> _What is asked_
Leave the pictures out and copy exactly the lines from the line containing "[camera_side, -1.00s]" to the line containing "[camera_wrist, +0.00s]", both lines included.

> _Material shown_

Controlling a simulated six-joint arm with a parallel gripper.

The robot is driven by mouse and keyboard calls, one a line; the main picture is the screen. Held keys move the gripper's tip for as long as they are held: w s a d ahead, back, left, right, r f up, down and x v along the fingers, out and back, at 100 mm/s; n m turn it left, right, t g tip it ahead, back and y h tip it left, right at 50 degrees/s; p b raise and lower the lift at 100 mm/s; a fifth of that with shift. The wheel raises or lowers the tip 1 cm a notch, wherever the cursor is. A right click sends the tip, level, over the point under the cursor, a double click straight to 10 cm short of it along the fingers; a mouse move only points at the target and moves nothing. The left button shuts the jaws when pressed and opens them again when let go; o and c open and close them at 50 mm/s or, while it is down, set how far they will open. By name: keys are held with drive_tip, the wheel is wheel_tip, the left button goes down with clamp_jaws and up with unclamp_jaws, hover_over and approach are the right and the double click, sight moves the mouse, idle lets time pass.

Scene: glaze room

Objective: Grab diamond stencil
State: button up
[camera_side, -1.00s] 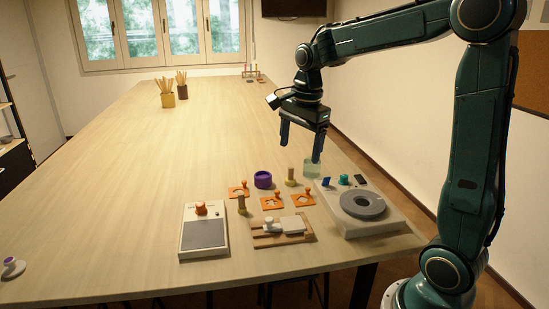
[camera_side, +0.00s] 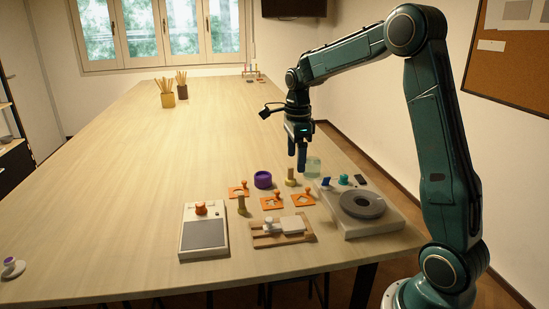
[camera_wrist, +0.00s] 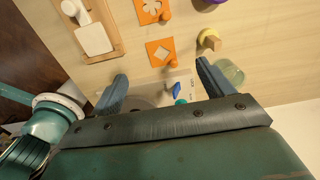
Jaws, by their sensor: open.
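The diamond stencil (camera_side: 296,203) is a flat orange plate with a diamond-shaped cutout and a small orange knob. It lies on the table beside the turntable unit, rightmost of three orange stencils in the side view. It also shows in the wrist view (camera_wrist: 151,45), just beyond the fingertips. My gripper (camera_side: 297,163) is open and empty, pointing down above the table, apart from the stencil. In the wrist view my gripper (camera_wrist: 162,71) has one finger on each side, with the stencil's knob appearing between the tips.
A stencil with a flower-like cutout (camera_wrist: 144,16) lies beside it; another orange stencil (camera_side: 234,194) is further left. Around them stand a purple ring (camera_side: 263,180), yellow-based post (camera_side: 290,177), glass jar (camera_side: 313,167), sliding board (camera_side: 264,242) and turntable unit (camera_side: 345,225).

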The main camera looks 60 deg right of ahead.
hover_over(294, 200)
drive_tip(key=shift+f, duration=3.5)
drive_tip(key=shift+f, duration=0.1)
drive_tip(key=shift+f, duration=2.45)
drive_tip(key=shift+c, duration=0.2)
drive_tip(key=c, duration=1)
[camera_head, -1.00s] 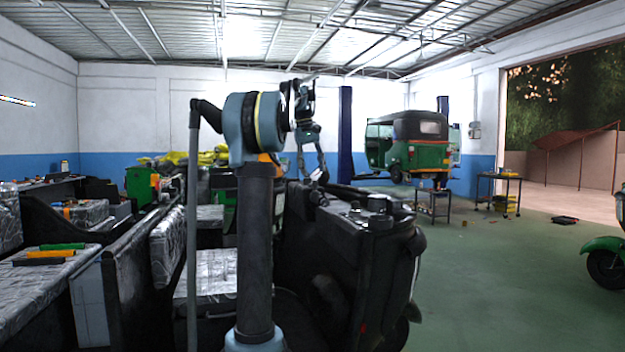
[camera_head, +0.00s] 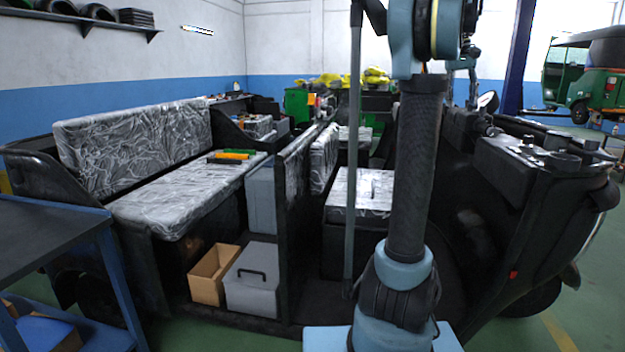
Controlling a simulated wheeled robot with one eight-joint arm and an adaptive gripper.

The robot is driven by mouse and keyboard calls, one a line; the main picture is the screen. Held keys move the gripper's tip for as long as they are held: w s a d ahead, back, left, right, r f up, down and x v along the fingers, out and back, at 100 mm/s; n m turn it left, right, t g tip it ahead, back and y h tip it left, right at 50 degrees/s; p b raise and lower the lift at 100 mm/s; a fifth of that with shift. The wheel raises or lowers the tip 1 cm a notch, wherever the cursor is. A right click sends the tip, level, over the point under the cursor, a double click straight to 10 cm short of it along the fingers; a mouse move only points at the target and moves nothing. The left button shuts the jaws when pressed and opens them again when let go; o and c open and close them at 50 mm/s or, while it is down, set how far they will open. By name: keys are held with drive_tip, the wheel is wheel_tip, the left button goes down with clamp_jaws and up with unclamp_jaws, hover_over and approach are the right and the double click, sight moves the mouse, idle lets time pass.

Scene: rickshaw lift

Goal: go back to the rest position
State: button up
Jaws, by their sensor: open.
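My gripper (camera_head: 472,98) hangs pointing down at the upper right, just right of my arm's upright column. It is small and dark against the black front body of the stripped rickshaw (camera_head: 520,190). It is open, and I see nothing held in it. The upper part of my arm is cut off by the top edge of the picture. My column hides part of the rickshaw's middle.
A dark-topped table (camera_head: 45,240) stands at the near left. Inside the rickshaw are a wrapped rear seat (camera_head: 185,190), a grey toolbox (camera_head: 252,280) and a cardboard box (camera_head: 212,275). A green rickshaw (camera_head: 590,90) stands behind at right. Green floor (camera_head: 590,290) is clear at lower right.

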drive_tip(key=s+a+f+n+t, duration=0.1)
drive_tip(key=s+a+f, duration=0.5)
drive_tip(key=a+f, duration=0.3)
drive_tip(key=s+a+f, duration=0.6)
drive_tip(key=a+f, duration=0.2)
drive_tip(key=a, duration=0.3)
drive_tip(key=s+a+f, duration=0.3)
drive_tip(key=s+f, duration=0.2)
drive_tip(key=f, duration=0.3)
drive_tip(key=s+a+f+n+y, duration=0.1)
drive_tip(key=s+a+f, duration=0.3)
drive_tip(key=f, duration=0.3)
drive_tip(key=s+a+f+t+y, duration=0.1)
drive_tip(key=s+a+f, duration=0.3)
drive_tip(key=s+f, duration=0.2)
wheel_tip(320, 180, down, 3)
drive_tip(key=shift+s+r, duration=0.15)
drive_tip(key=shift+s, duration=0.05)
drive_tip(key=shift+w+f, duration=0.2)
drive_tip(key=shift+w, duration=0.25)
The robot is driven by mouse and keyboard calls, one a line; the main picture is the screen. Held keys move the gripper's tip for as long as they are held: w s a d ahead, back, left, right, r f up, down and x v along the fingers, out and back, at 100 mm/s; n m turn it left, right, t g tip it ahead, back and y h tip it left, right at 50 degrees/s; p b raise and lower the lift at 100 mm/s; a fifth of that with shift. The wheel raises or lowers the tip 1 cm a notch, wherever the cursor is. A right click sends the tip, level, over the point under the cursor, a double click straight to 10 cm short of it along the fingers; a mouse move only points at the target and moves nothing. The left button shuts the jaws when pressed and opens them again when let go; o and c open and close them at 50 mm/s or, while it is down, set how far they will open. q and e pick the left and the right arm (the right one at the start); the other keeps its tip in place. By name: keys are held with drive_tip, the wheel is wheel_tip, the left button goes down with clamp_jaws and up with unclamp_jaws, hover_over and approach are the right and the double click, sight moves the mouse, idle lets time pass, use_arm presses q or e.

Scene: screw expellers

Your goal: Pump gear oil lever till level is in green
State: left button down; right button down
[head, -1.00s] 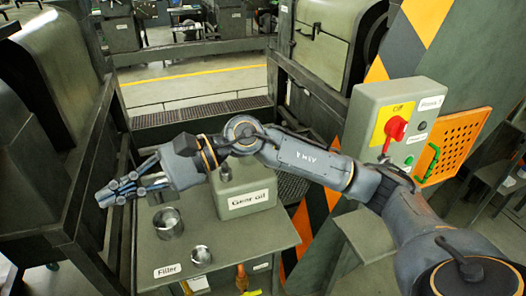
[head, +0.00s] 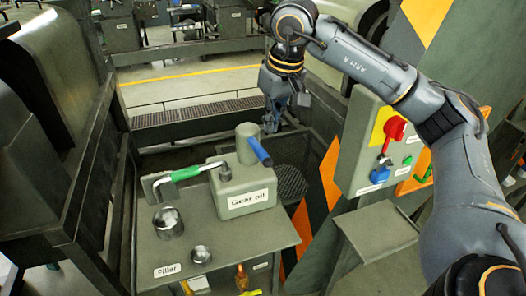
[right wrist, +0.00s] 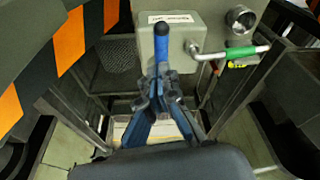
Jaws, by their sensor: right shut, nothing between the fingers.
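The grey gear oil box (head: 243,197) stands on the small table, with a cylinder on top. A lever with a blue handle (head: 260,152) sticks out from that cylinder; the handle also shows in the right wrist view (right wrist: 160,42). A bent crank with a green grip (head: 186,174) extends left from the box; it also shows in the right wrist view (right wrist: 243,52). My right gripper (head: 272,122) is shut and empty, behind and above the blue handle in the head view. Its fingers (right wrist: 163,82) point toward the handle in the right wrist view. No level gauge is readable. My left gripper is out of view.
Two open metal cups (head: 168,223) sit on the table's left part near the Filler label (head: 167,271). A grey control box (head: 375,150) with a red switch stands at the right. A striped panel and a railing border the space behind the table.

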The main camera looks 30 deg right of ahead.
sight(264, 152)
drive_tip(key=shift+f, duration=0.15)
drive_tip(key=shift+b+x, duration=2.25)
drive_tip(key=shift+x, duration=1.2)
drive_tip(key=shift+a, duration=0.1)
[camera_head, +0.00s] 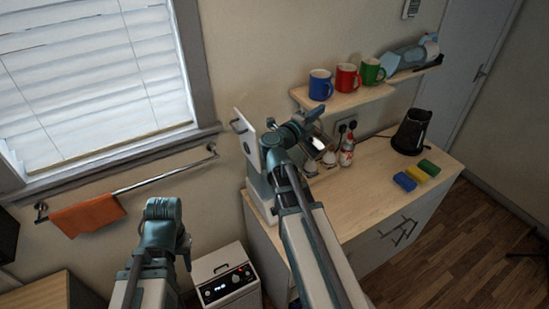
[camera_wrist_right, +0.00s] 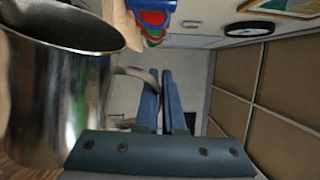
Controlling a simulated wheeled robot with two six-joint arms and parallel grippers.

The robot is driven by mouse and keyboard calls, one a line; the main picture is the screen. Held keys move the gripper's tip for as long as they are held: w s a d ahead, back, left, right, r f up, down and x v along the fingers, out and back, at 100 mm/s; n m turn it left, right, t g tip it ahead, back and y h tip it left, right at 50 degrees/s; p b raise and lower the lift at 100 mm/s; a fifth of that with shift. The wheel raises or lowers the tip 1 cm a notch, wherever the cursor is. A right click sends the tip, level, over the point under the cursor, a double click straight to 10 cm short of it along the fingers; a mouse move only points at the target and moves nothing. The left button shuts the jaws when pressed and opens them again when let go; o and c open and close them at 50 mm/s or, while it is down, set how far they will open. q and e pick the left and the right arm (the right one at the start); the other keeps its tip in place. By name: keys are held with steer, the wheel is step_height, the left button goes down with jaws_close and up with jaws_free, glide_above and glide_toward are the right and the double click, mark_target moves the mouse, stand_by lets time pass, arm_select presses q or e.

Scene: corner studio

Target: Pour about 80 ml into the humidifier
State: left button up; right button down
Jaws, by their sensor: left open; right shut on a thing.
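A shiny metal jug (camera_wrist_right: 45,100) fills the left of the right wrist view, its open mouth showing and its inside dark. My right gripper (camera_wrist_right: 165,88) is shut on its handle. In the head view the jug (camera_head: 318,146) shows as a small bright patch beyond my right gripper (camera_head: 308,118), above the counter's left end; its tilt is unclear. A pale appliance (camera_head: 258,187) with a raised white panel stands there, partly hidden by my right arm. A white box with a display and knob (camera_head: 228,283) is on the floor. I cannot tell which is the humidifier. My left gripper (camera_head: 184,245) is open and empty.
A red-and-white bottle (camera_head: 347,152) stands near the wall. A black kettle (camera_head: 411,132) and sponges (camera_head: 417,175) are further right on the counter (camera_head: 375,195). Blue, red and green mugs (camera_head: 346,78) sit on the shelf. An orange towel (camera_head: 88,216) hangs at left.

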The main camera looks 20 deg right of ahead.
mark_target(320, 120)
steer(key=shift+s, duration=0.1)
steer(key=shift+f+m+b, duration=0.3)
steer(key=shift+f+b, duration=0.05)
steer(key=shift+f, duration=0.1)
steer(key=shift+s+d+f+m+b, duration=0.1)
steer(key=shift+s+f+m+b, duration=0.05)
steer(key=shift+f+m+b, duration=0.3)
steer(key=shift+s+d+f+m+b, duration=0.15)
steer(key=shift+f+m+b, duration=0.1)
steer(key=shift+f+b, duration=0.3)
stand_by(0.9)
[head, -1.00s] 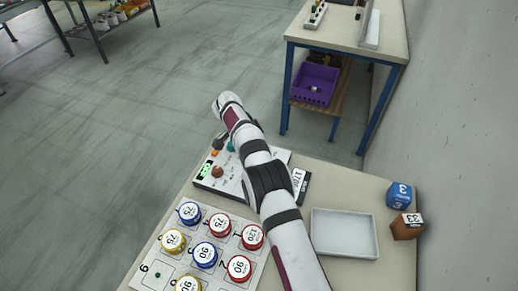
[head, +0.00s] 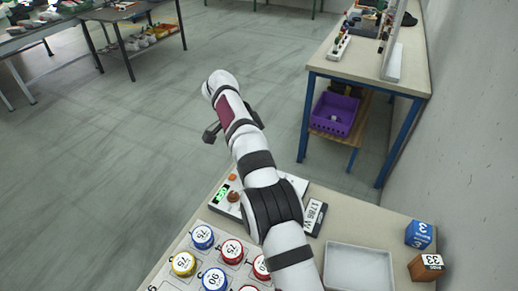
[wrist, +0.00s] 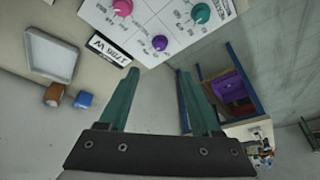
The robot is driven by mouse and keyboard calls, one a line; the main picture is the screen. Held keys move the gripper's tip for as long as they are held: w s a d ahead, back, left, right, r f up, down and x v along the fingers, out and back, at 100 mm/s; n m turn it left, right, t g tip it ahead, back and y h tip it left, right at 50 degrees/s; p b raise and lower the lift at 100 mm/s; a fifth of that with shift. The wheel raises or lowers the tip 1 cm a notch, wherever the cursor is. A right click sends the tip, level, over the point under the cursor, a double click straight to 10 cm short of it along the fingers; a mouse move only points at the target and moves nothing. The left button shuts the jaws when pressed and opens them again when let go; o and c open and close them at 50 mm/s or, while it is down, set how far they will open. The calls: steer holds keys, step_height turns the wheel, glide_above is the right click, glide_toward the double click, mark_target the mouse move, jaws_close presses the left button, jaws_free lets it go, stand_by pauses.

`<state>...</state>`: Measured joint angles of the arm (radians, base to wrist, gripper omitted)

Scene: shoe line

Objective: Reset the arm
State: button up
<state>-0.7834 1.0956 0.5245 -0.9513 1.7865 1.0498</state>
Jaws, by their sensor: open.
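My gripper (wrist: 160,100) is open and empty in the wrist view, its two green fingers wide apart with only floor and wall behind them. In the head view my white arm reaches up from the table's front, and my gripper (head: 212,132) shows as a small dark part left of the wrist, raised above the table's far edge. A panel with coloured knobs lies on the table; its pink (wrist: 122,8), purple (wrist: 160,43) and teal (wrist: 201,13) knobs show in the wrist view. In the head view my arm hides much of this panel (head: 229,205).
A board (head: 205,258) with several numbered round pieces lies at the front left. A white tray (head: 358,270), a label plate (head: 314,216), a blue block (head: 419,234) and a brown block (head: 426,267) are at right. Another table (head: 420,82) with a purple bin (head: 335,112) stands beyond.

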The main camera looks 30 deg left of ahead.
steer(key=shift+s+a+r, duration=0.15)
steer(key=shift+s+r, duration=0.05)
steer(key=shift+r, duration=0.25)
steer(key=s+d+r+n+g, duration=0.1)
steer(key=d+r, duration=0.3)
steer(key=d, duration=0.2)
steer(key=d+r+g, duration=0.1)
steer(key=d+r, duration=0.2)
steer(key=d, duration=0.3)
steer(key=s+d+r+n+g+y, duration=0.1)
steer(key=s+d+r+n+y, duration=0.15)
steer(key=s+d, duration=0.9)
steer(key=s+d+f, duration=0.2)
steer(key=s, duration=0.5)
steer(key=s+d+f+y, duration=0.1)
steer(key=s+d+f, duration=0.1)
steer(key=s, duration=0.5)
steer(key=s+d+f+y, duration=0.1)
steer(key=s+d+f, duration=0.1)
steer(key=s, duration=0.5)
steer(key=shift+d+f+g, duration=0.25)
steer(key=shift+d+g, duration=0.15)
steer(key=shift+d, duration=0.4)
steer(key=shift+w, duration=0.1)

> _Written reply_
[camera_side, -1.00s] 
[camera_side, +0.00s] 
[camera_wrist, +0.00s] 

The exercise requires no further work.